■ **THE REQUEST**
Reproduce the records that follow in full, excluding any picture they contain.

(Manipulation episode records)
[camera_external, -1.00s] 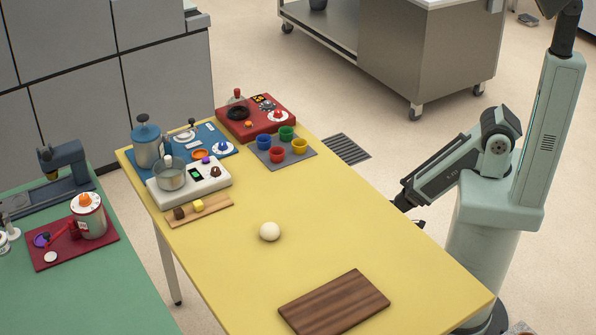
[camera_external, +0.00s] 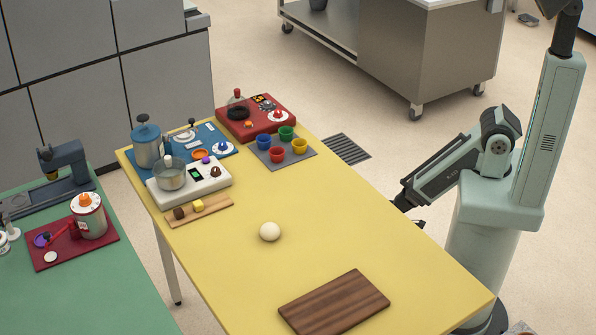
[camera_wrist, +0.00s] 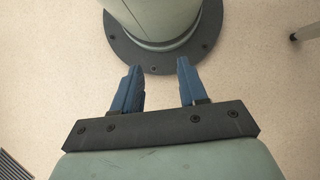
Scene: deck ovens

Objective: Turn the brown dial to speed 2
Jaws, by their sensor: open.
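The brown dial (camera_external: 216,171) is a small dark knob on the right part of the white appliance (camera_external: 208,184), at the back left of the yellow table. A silver pot sits on the left of that appliance. The dial's speed marks are too small to read. My gripper (camera_wrist: 159,66) is open and empty in the wrist view, its two blue fingers pointing down over the floor near my base. In the external view it hangs beside the table's right edge, far from the dial and largely hidden.
A wooden strip (camera_external: 220,207) with small blocks lies before the appliance. A blue station (camera_external: 227,141) and a red one (camera_external: 240,128) stand behind it, with coloured cups (camera_external: 277,154) to the right. A pale ball (camera_external: 270,231) and brown board (camera_external: 334,302) lie on otherwise clear table.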

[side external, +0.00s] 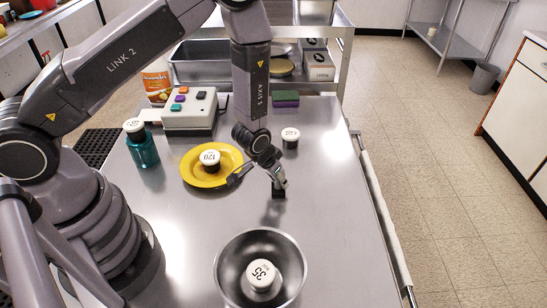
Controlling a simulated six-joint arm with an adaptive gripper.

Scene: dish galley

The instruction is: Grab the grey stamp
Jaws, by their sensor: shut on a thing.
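My gripper (262,178) hangs low over the middle of the steel table, between the yellow plate and the steel bowl. It is shut on a small dark object (279,192) at its fingertips. The object is small and mostly covered by the fingers, so I cannot tell for sure that it is the grey stamp. A dark shadow or reflection lies on the table just below it.
A yellow plate (195,178) holds a white-topped black canister marked 120 (210,158). A steel bowl (229,281) holds another marked 35 (262,275). A third canister (290,138) stands behind my gripper. A teal bottle (143,148) and a button box (190,112) stand left. The right side is clear.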

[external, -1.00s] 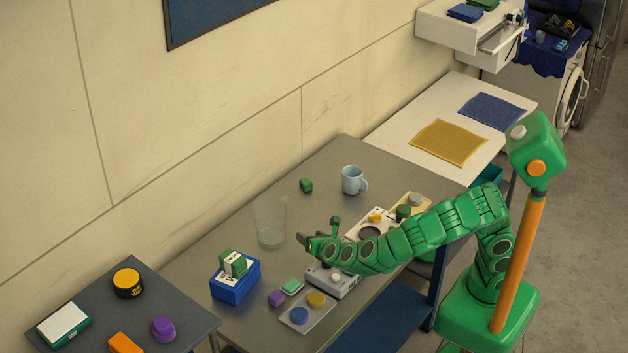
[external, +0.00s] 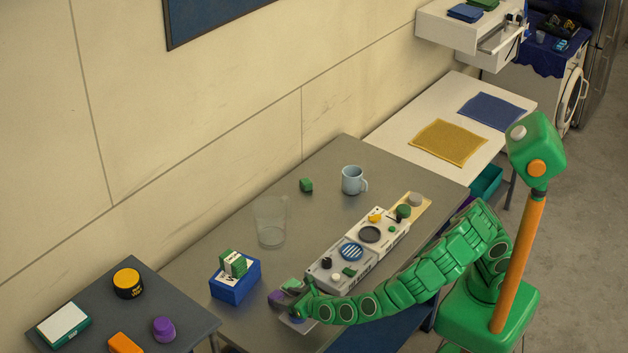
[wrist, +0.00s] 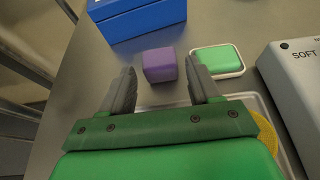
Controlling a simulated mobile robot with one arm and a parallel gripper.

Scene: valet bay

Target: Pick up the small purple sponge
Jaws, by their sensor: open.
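The small purple sponge (wrist: 159,64), a rounded block, lies on the grey table in the wrist view. It sits just ahead of my open gripper (wrist: 161,74), between the lines of its two grey fingers, with its near edge about level with the fingertips. I cannot tell if a finger touches it. In the external view the purple sponge (external: 275,298) shows partly beside my gripper (external: 286,303), low at the table's front left; the fingers hide some of it.
A green block in a white dish (wrist: 231,73) lies close right of the right finger. A blue box (wrist: 120,18) stands beyond. The tray (wrist: 259,98) lies under the gripper. A labelled grey device (wrist: 300,90) stands right. A clear glass (external: 270,222) is farther back.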

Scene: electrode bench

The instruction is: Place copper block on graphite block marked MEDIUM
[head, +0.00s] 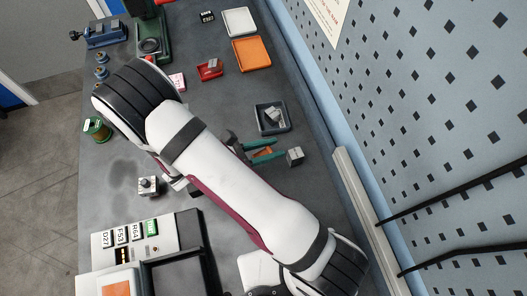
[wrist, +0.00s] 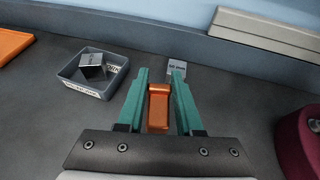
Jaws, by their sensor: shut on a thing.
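My gripper (wrist: 160,78) has teal fingers and is shut on a copper block (wrist: 158,108). The copper block shows as a small orange patch between the fingers in the head view (head: 263,150). A small grey block (wrist: 176,67) with a label on its top stands just beyond the right fingertip, which partly covers it. It also stands to the right of my gripper in the head view (head: 295,155). I cannot read its label surely.
The grey tray (head: 288,128) stands above my gripper in the head view. Orange (head: 252,54) and white (head: 239,22) trays lie further up. A pegboard wall (head: 430,110) borders the bench on the right. The bench around the grey block is clear.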

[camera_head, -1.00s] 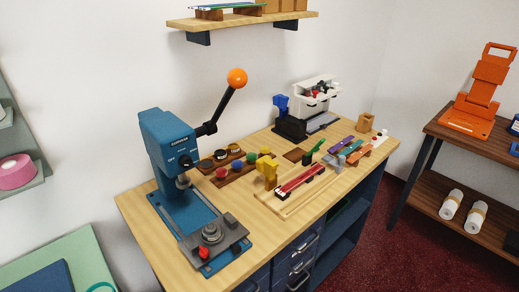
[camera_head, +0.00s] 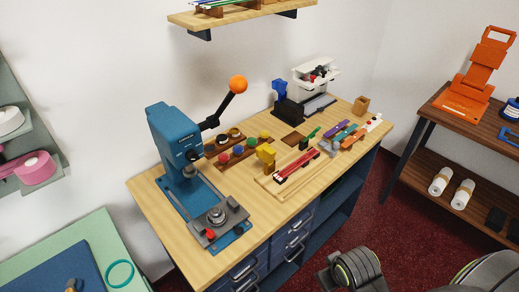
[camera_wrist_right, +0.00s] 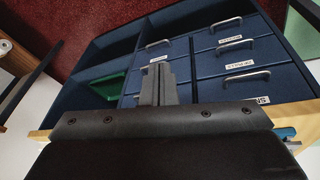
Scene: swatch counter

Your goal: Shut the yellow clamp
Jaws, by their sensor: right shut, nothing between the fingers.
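The yellow clamp (camera_head: 266,156) stands on the wooden counter (camera_head: 150,205) in the head view, at the left end of a board holding a red strip (camera_head: 297,165). It is small here, and I cannot tell how far its lever is open. My right gripper shows in the right wrist view (camera_wrist_right: 158,84), with its dark fingers together and nothing between them. It is in front of the counter's blue drawers, apart from the clamp. Parts of my dark right arm show at the bottom right of the head view. My left gripper is not in view.
A blue press (camera_head: 175,135) with an orange-knobbed lever (camera_head: 238,84) stands left of the clamp. Round colored pieces (camera_head: 237,149) sit behind it, and more strips (camera_head: 338,131) lie to its right. The blue drawers (camera_wrist_right: 230,55) have projecting handles. The counter's front strip is clear.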

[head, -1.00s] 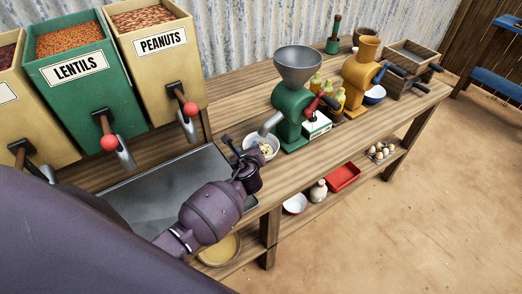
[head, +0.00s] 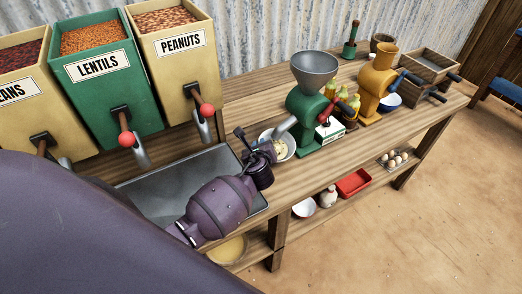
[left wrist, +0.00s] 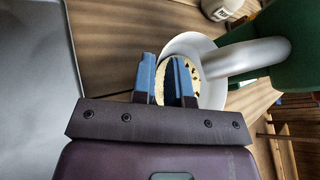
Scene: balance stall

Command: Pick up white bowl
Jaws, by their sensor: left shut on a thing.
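A white bowl (head: 291,151) with pale yellowish contents stands on the wooden counter under the spout of the green grinder (head: 308,115). My left gripper (head: 265,149) is at the bowl's left side and shut on its wall. In the left wrist view the blue fingers (left wrist: 163,70) straddle the near-left rim of the bowl (left wrist: 186,42), and the grinder's grey spout (left wrist: 245,58) reaches over its right side. The bowl looks upright; whether its base touches the counter cannot be told. My right gripper is not in view.
A grey metal tray (head: 150,193) lies left of the bowl, under the dispensers for lentils (head: 108,85) and peanuts (head: 178,60). A yellow grinder (head: 375,85) stands farther right. The lower shelf holds another white bowl (head: 303,208), a jar (head: 328,196) and a red tray (head: 354,183).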

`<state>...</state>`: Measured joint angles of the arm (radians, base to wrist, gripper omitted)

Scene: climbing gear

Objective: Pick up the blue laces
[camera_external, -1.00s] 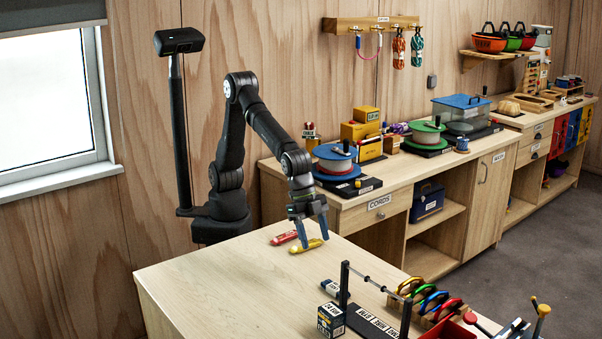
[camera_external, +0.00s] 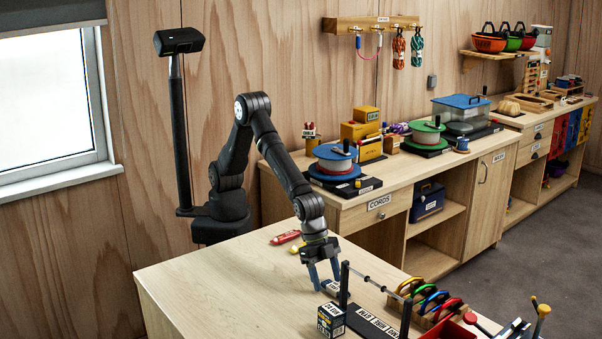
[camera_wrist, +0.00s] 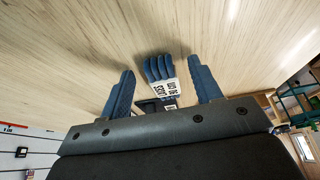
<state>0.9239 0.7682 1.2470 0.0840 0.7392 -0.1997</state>
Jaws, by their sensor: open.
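The blue laces (camera_wrist: 158,66), a small bundle with a white paper band, lie on the light wooden table (camera_external: 215,280). In the wrist view the bundle is between the two blue fingers of my gripper (camera_wrist: 161,84), with a gap on each side. In the external view my gripper (camera_external: 326,283) points down, its fingertips low over the table around the laces (camera_external: 331,286), which are partly hidden by the fingers. The jaws are open and hold nothing.
A black rack (camera_external: 372,318) with a metal bar stands close right of my gripper. A dark labelled box (camera_external: 331,320) is in front. A red tube (camera_external: 285,237) lies behind, and coloured carabiners (camera_external: 430,300) stand to the right. The table's left part is clear.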

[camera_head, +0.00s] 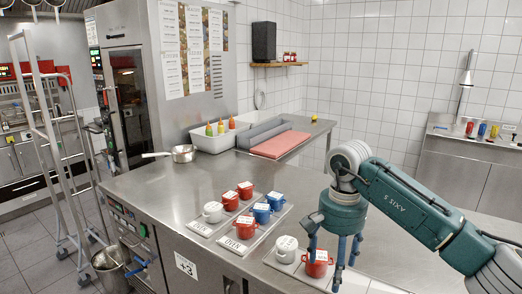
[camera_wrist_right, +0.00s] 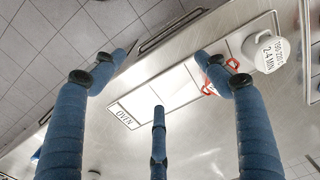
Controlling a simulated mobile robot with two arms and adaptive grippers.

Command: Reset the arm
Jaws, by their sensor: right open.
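My right gripper (camera_head: 335,262) has teal fingers spread open above the right-hand tray (camera_head: 272,258). This tray holds a white pot (camera_head: 286,250) and a red pot (camera_head: 317,266), which sits right behind or beside the fingers; contact cannot be told. In the right wrist view, the blue fingers (camera_wrist_right: 160,75) are spread with nothing between them. A tray with an OVEN label (camera_wrist_right: 127,116) lies below, with the white labelled pot (camera_wrist_right: 263,52) at upper right and a bit of red behind a finger. My left gripper is not in view.
Two more trays stand to the left, with a white pot (camera_head: 213,213), red pots (camera_head: 245,229) and blue pots (camera_head: 262,214). A saucepan (camera_head: 183,153), a white bin with sauce bottles (camera_head: 214,138) and a red board (camera_head: 279,145) lie farther back.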

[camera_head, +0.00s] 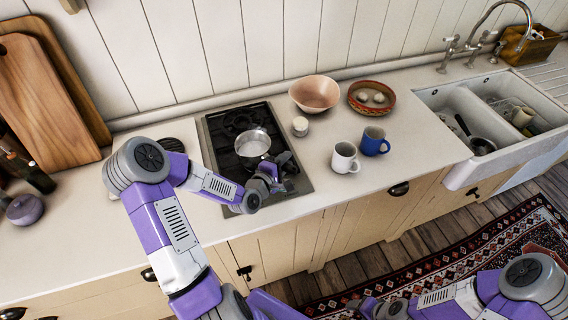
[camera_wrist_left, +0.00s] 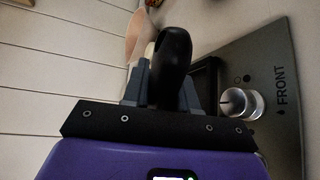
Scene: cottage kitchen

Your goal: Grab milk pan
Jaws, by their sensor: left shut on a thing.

■ **EXPECTED ANSWER**
[camera_external, -1.00s] 
[camera_external, +0.00s] 
[camera_wrist, +0.00s] 
Scene: deck ovens

Objective: Turn the brown dial to speed 2
Jaws, by their sensor: open.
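The brown dial (camera_external: 216,171) is a small dark knob on the right part of the white appliance (camera_external: 208,184), at the back left of the yellow table. A silver pot sits on the left of that appliance. The dial's speed marks are too small to read. My gripper (camera_wrist: 159,66) is open and empty in the wrist view, its two blue fingers pointing down over the floor near my base. In the external view it hangs beside the table's right edge, far from the dial and largely hidden.
A wooden strip (camera_external: 220,207) with small blocks lies before the appliance. A blue station (camera_external: 227,141) and a red one (camera_external: 240,128) stand behind it, with coloured cups (camera_external: 277,154) to the right. A pale ball (camera_external: 270,231) and brown board (camera_external: 334,302) lie on otherwise clear table.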

[side external, +0.00s] 
Controlling a simulated six-joint arm with an adaptive gripper.

Scene: dish galley

The instruction is: Grab the grey stamp
Jaws, by their sensor: shut on a thing.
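My gripper (262,178) hangs low over the middle of the steel table, between the yellow plate and the steel bowl. It is shut on a small dark object (279,192) at its fingertips. The object is small and mostly covered by the fingers, so I cannot tell for sure that it is the grey stamp. A dark shadow or reflection lies on the table just below it.
A yellow plate (195,178) holds a white-topped black canister marked 120 (210,158). A steel bowl (229,281) holds another marked 35 (262,275). A third canister (290,138) stands behind my gripper. A teal bottle (143,148) and a button box (190,112) stand left. The right side is clear.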

[external, -1.00s] 
[external, +0.00s] 
[wrist, +0.00s] 
Controlling a simulated mobile robot with one arm and a parallel gripper.

Scene: valet bay

Target: Pick up the small purple sponge
Jaws, by their sensor: open.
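The small purple sponge (wrist: 159,64), a rounded block, lies on the grey table in the wrist view. It sits just ahead of my open gripper (wrist: 161,74), between the lines of its two grey fingers, with its near edge about level with the fingertips. I cannot tell if a finger touches it. In the external view the purple sponge (external: 275,298) shows partly beside my gripper (external: 286,303), low at the table's front left; the fingers hide some of it.
A green block in a white dish (wrist: 231,73) lies close right of the right finger. A blue box (wrist: 120,18) stands beyond. The tray (wrist: 259,98) lies under the gripper. A labelled grey device (wrist: 300,90) stands right. A clear glass (external: 270,222) is farther back.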

Scene: electrode bench

The instruction is: Place copper block on graphite block marked MEDIUM
[head, +0.00s] 
[wrist, +0.00s] 
Jaws, by their sensor: shut on a thing.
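My gripper (wrist: 160,78) has teal fingers and is shut on a copper block (wrist: 158,108). The copper block shows as a small orange patch between the fingers in the head view (head: 263,150). A small grey block (wrist: 176,67) with a label on its top stands just beyond the right fingertip, which partly covers it. It also stands to the right of my gripper in the head view (head: 295,155). I cannot read its label surely.
The grey tray (head: 288,128) stands above my gripper in the head view. Orange (head: 252,54) and white (head: 239,22) trays lie further up. A pegboard wall (head: 430,110) borders the bench on the right. The bench around the grey block is clear.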

[camera_head, -1.00s] 
[camera_head, +0.00s] 
[camera_wrist_right, +0.00s] 
Scene: swatch counter

Your goal: Shut the yellow clamp
Jaws, by their sensor: right shut, nothing between the fingers.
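The yellow clamp (camera_head: 266,156) stands on the wooden counter (camera_head: 150,205) in the head view, at the left end of a board holding a red strip (camera_head: 297,165). It is small here, and I cannot tell how far its lever is open. My right gripper shows in the right wrist view (camera_wrist_right: 158,84), with its dark fingers together and nothing between them. It is in front of the counter's blue drawers, apart from the clamp. Parts of my dark right arm show at the bottom right of the head view. My left gripper is not in view.
A blue press (camera_head: 175,135) with an orange-knobbed lever (camera_head: 238,84) stands left of the clamp. Round colored pieces (camera_head: 237,149) sit behind it, and more strips (camera_head: 338,131) lie to its right. The blue drawers (camera_wrist_right: 230,55) have projecting handles. The counter's front strip is clear.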

[head, -1.00s] 
[head, +0.00s] 
[left wrist, +0.00s] 
Scene: balance stall

Command: Pick up white bowl
Jaws, by their sensor: left shut on a thing.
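A white bowl (head: 291,151) with pale yellowish contents stands on the wooden counter under the spout of the green grinder (head: 308,115). My left gripper (head: 265,149) is at the bowl's left side and shut on its wall. In the left wrist view the blue fingers (left wrist: 163,70) straddle the near-left rim of the bowl (left wrist: 186,42), and the grinder's grey spout (left wrist: 245,58) reaches over its right side. The bowl looks upright; whether its base touches the counter cannot be told. My right gripper is not in view.
A grey metal tray (head: 150,193) lies left of the bowl, under the dispensers for lentils (head: 108,85) and peanuts (head: 178,60). A yellow grinder (head: 375,85) stands farther right. The lower shelf holds another white bowl (head: 303,208), a jar (head: 328,196) and a red tray (head: 354,183).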

`<state>...</state>`: Measured joint angles of the arm (radians, base to wrist, gripper omitted)

Scene: climbing gear

Objective: Pick up the blue laces
[camera_external, -1.00s] 
[camera_external, +0.00s] 
[camera_wrist, +0.00s] 
<state>0.9239 0.7682 1.2470 0.0840 0.7392 -0.1997</state>
Jaws, by their sensor: open.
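The blue laces (camera_wrist: 158,66), a small bundle with a white paper band, lie on the light wooden table (camera_external: 215,280). In the wrist view the bundle is between the two blue fingers of my gripper (camera_wrist: 161,84), with a gap on each side. In the external view my gripper (camera_external: 326,283) points down, its fingertips low over the table around the laces (camera_external: 331,286), which are partly hidden by the fingers. The jaws are open and hold nothing.
A black rack (camera_external: 372,318) with a metal bar stands close right of my gripper. A dark labelled box (camera_external: 331,320) is in front. A red tube (camera_external: 285,237) lies behind, and coloured carabiners (camera_external: 430,300) stand to the right. The table's left part is clear.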

[camera_head, +0.00s] 
[camera_wrist_right, +0.00s] 
Controlling a simulated mobile robot with two arms and adaptive grippers.

Command: Reset the arm
Jaws, by their sensor: right open.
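My right gripper (camera_head: 335,262) has teal fingers spread open above the right-hand tray (camera_head: 272,258). This tray holds a white pot (camera_head: 286,250) and a red pot (camera_head: 317,266), which sits right behind or beside the fingers; contact cannot be told. In the right wrist view, the blue fingers (camera_wrist_right: 160,75) are spread with nothing between them. A tray with an OVEN label (camera_wrist_right: 127,116) lies below, with the white labelled pot (camera_wrist_right: 263,52) at upper right and a bit of red behind a finger. My left gripper is not in view.
Two more trays stand to the left, with a white pot (camera_head: 213,213), red pots (camera_head: 245,229) and blue pots (camera_head: 262,214). A saucepan (camera_head: 183,153), a white bin with sauce bottles (camera_head: 214,138) and a red board (camera_head: 279,145) lie farther back.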

[camera_head, +0.00s] 
[camera_wrist_left, +0.00s] 
Scene: cottage kitchen

Your goal: Grab milk pan
Jaws, by their sensor: left shut on a thing.

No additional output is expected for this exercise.